All but resigned to the inevitability of a Palestinian push for statehood at the United Nations later this month, Jewish groups are hoping that its effects can be blunted through aggressive diplomacy and the threat of action by the U.S. Congress.
Jewish groups are urging foreign diplomats to push for language that would make any resolution more palatable to Israel and supporting a renewed push to restart the peace process as an incentive. Meanwhile, they are counting on congressional penalties against the Palestinians should the eventual resolution be unfavorable to Israel.
“It’s still interesting,” said Daniel Mariaschin, the executive vice president of B’nai B’rith International, expressing the cautious optimism characteristic of a range of conversations with Jewish officials that engage in U.N. forums. “We don’t know what kind of resolution will be introduced.”
The Obama administration is pressing hard to avoid any resolution, and is hoping instead to get the parties back to the table under the aegis of the Quartet, the grouping of the United States, Russia, the United Nations and the European Union that guides the peace process.
The administration recently dispatched Dennis Ross, the National Security Council’s Middle East adviser, and David Hale, its Middle East peace special envoy to the region, to try to come up with a formula for moving forward that will convince the Palestinians to shelve their U.N. bid.
“I have been in contact with the White House, with Dennis Ross, David Hale and their team, and I know they’re working extremely hard with the Quartet,” Rep.
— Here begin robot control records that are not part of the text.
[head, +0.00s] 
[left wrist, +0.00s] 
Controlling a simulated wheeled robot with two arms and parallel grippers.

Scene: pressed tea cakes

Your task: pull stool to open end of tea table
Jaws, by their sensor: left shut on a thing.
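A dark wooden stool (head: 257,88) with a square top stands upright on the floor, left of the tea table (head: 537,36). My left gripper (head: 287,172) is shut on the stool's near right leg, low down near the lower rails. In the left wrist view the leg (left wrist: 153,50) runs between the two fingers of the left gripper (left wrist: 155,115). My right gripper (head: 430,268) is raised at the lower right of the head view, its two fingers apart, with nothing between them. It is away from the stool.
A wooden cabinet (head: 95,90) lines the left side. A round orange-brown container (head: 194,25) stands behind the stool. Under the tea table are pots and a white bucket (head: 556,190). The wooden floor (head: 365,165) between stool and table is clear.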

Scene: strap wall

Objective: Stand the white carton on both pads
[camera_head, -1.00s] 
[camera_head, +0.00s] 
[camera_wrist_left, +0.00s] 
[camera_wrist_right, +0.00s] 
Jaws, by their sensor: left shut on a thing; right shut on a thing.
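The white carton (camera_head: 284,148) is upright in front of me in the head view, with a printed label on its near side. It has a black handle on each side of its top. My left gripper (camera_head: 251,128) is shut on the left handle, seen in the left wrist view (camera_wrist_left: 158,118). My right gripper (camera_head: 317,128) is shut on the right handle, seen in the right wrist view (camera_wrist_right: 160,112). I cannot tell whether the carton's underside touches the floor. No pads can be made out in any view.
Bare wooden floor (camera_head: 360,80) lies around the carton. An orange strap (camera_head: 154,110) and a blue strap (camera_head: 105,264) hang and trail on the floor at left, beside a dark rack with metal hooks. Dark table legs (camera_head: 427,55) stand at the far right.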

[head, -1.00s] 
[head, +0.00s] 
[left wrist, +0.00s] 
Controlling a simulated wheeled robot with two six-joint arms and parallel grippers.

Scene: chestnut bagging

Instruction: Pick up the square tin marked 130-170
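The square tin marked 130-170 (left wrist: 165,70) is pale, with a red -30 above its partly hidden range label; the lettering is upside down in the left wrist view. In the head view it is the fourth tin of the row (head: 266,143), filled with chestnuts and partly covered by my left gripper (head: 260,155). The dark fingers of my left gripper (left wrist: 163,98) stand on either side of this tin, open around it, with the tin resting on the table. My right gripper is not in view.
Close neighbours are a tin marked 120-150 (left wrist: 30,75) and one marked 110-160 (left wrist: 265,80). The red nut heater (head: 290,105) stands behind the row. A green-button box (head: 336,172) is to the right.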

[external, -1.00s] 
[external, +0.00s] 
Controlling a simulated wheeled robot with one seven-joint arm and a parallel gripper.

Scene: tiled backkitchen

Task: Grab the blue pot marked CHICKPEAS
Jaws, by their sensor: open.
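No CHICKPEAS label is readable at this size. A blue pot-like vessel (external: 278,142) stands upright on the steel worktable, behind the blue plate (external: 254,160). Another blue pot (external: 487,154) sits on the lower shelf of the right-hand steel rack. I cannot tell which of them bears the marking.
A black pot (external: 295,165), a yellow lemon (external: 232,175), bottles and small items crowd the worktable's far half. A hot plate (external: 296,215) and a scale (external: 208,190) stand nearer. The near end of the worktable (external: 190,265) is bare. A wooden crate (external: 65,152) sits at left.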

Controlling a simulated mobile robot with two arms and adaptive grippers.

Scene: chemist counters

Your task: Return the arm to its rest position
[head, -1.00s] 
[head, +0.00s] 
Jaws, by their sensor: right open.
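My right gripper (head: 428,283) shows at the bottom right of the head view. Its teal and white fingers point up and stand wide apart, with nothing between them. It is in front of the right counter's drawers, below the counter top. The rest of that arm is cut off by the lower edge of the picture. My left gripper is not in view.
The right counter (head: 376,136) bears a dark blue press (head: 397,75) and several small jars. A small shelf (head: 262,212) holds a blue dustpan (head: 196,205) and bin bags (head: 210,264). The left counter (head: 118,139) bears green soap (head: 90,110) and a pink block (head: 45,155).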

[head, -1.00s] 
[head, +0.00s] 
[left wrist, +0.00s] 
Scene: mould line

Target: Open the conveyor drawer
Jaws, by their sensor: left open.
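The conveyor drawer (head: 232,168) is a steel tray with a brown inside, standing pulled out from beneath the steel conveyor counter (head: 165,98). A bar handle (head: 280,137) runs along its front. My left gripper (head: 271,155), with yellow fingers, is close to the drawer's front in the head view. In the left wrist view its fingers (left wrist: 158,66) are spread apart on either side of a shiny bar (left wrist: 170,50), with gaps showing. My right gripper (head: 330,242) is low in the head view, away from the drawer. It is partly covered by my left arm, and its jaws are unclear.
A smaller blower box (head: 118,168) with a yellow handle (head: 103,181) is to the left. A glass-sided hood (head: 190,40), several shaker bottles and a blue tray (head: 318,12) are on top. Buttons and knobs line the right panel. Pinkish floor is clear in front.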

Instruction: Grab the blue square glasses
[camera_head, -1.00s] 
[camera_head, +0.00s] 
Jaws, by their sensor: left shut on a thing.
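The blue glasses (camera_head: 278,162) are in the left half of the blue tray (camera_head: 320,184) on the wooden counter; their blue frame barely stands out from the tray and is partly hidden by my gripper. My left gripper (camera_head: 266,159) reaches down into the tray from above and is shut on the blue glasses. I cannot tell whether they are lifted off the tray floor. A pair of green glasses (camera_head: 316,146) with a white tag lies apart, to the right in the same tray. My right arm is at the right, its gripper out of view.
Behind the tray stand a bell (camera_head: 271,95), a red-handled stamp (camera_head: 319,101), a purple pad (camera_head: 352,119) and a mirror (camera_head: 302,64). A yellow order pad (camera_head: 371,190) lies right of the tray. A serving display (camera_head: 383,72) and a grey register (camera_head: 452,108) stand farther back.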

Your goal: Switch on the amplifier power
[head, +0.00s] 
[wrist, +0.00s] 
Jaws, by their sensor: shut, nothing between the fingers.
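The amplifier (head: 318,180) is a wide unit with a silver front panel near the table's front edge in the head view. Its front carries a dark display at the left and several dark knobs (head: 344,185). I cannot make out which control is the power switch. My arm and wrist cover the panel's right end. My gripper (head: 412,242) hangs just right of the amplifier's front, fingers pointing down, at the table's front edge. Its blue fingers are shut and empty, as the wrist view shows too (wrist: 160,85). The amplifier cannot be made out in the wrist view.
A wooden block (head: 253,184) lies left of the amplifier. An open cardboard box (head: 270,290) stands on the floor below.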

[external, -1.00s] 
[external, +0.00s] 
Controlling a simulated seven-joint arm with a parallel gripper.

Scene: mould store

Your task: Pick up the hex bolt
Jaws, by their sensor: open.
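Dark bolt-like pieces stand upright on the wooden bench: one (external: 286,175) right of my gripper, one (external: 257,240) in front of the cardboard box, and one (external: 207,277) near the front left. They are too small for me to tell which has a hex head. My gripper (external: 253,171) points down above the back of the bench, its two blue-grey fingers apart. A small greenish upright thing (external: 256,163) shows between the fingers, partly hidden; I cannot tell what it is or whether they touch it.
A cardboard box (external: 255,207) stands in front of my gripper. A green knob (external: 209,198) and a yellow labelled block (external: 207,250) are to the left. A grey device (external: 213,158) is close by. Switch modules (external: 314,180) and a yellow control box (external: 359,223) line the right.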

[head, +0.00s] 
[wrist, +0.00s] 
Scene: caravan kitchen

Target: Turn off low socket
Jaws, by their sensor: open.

Nita Lowey (D-N.Y.), the senior Democrat on the foreign operations subcommittee of the U.S. House of Representatives’ Appropriations Committee, told JTA. “They’ve been working nonstop to be creative with their language.”
Insiders with information about the Quartet negotiations, however, say they don’t have much hope that the American efforts will succeed. The Palestinians and Russia oppose language in a statement that would relaunch negotiations that include recognizing Israel as Jewish state as well as “realities on the ground”—code for large settlements.
Palestinian officials continue to insist that they intend to go through with their statehood effort and will ask the U.N. Security Council to admit a Palestinian state as a U.N. member. The United States has made clear that it would veto any such resolution before the Security Council, insisting that the proper venue for achieving Palestinian statehood is at the negotiating table with Israel.
A resolution recognizing Palestinian statehood in the U.N. General Assembly would likely gain the support of a majority of member nations, but a General Assembly vote would be largely symbolic and would not grant U.N. membership to the Palestinians.
Jewish groups say efforts are under way to persuade key countries to shape a resolution that would be more favorable toward Israel.
“We’re in a much better place than a couple of months ago,” said Jennifer Laszlo Mizrahi, the president of The Israel Project. “A lot more of the diplomats are better educated about nuances and challenges and opportunities.”
A resolution recognizing the eventual necessity of Palestinian statehood might even be beneficial if it included the right language, Mizrahi said.
“A watered-down resolution that doesn’t say where lines are, doesn’t talk about refugees and recognizes the validity of a Jewish state, it’s a victory for all sides, it would be win-win for everybody,” she said.
Leading the outreach has been the American Jewish Committee, which has had 300 meetings with diplomats from 70 countries in the past three months—and expects a last-minute flurry of another 100 such meetings before the matter comes to a vote, which is expected by Sept. 21.
The AJC’s executive director, David Harris, said the message was getting across.
“There have been some in the Arab world who have said recently that this is not going to work, it’s not going to advance the goal of a Palestinian state, it may backfire, it may set the prospects for peace back, and the Palestinians may be blamed because this was their idea,” Harris said.
Lowey and Jewish communal officials have said that in private conversations, Palestinian leaders fear that they have painted themselves into a corner—that a failure to achieve statehood recognition would spur anti-government protests among Palestinians inspired by the Arab Spring.
The Anti-Defamation League’s national director, Abraham Foxman, said that might nudge the Palestinians toward accepting a General Assembly vote short of statehood recognition—one that upgrades the Palestinian U.N. delegation’s observer status.
“A lot will depend on language and how it’s presented,” he said.
He also noted that Palestinian Authority President Mahmoud Abbas has told Israelis in recent days that he would be ready to return to talks once a vote goes through, one way or the other.
Lowey said that might be too little too late and reiterated her warning made this summer with Rep. Kat Granger (R-Texas), the foreign operations subcommittee chairwoman, that the Palestinian Authority could lose much of the approximately $500 million in assistance it receives from the United States if it presses ahead with the vote.
“Both the House and the Senate are very clear in cutting off funds to the Palestinian Authority if they go forward and take the vote without going back to the negotiating table,” Lowey said.